> _Task statement_
Lines before the one containing "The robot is" are excluded; retype that line and all remaining lines of the material exactly.

> _Information provided_
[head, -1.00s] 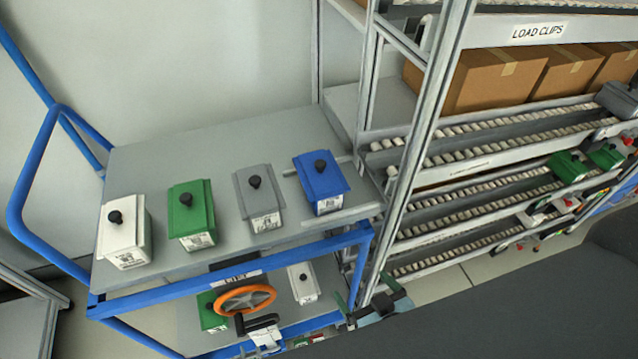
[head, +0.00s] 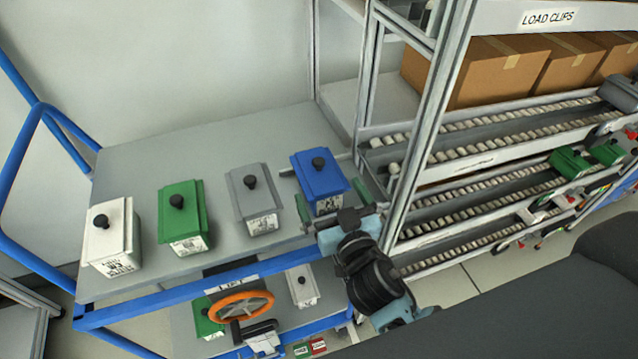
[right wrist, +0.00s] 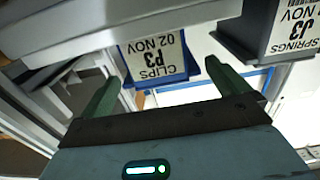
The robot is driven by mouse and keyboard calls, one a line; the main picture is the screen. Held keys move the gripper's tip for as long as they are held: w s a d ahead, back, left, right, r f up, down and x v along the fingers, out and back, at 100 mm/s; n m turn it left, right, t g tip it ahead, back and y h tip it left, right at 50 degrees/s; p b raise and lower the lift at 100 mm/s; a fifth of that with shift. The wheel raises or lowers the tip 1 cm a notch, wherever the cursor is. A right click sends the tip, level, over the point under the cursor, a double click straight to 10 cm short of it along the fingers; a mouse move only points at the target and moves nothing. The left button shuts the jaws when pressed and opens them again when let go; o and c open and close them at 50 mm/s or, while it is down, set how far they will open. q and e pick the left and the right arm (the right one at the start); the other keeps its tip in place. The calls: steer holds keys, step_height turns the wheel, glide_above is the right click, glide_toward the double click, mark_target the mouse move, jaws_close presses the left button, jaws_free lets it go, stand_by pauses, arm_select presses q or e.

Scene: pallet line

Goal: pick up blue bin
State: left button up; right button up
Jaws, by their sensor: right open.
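The blue bin (head: 318,180) stands on the cart's top shelf (head: 225,145), at the right end of a row of lidded bins, with a black knob on its lid. My right gripper (head: 332,200) is open at the bin's front, its green fingers near the left and right sides. In the right wrist view, the blue bin (right wrist: 128,72) with a white "CLIPS P3" label lies between and beyond the open fingers (right wrist: 165,85). I cannot tell whether they touch it. My left gripper is not in view.
A grey bin (head: 255,200) stands close to the left, then green (head: 182,215) and white (head: 112,235) bins. The roller rack's upright (head: 425,130) is close on the right. An orange handwheel (head: 240,305) and more bins are lower on the cart. The shelf behind the row is clear.

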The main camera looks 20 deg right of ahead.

> _Finished answer_
The robot is driven by mouse and keyboard calls, one a line; the main picture is the screen. Held keys move the gripper's tip for as long as they are held: w s a d ahead, back, left, right, r f up, down and x v along the fingers, out and back, at 100 mm/s; n m turn it left, right, t g tip it ahead, back and y h tip it left, right at 50 degrees/s; p b raise and lower the lift at 100 mm/s; a fifth of that with shift. The wheel raises or lowers the tip 1 cm a notch, wherever the cursor is. A right click sends the tip, level, over the point under the cursor, a double click straight to 10 cm short of it along the fingers; a mouse move only points at the target and moves nothing. The left button shuts the jaws when pressed and opens them again when let go; o and c open and close them at 50 mm/s or, while it is down, set how far they will open. q and e pick the left and the right arm (the right one at the start); the other keeps its tip in place. The calls: steer holds keys, step_height turns the wheel, glide_above is the right click, glide_toward the double click, mark_target the mouse move, jaws_close presses the left button, jaws_free lets it go, stand_by pauses, arm_select presses q or e.

Scene: pallet line

Goal: pick up blue bin
State: left button up; right button up
Jaws, by their sensor: right open.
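The blue bin (head: 318,180) stands on the cart's top shelf (head: 225,145), at the right end of a row of lidded bins, with a black knob on its lid. My right gripper (head: 332,200) is open at the bin's front, its green fingers near the left and right sides. In the right wrist view, the blue bin (right wrist: 128,72) with a white "CLIPS P3" label lies between and beyond the open fingers (right wrist: 165,85). I cannot tell whether they touch it. My left gripper is not in view.
A grey bin (head: 255,200) stands close to the left, then green (head: 182,215) and white (head: 112,235) bins. The roller rack's upright (head: 425,130) is close on the right. An orange handwheel (head: 240,305) and more bins are lower on the cart. The shelf behind the row is clear.

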The main camera looks 20 deg right of ahead.

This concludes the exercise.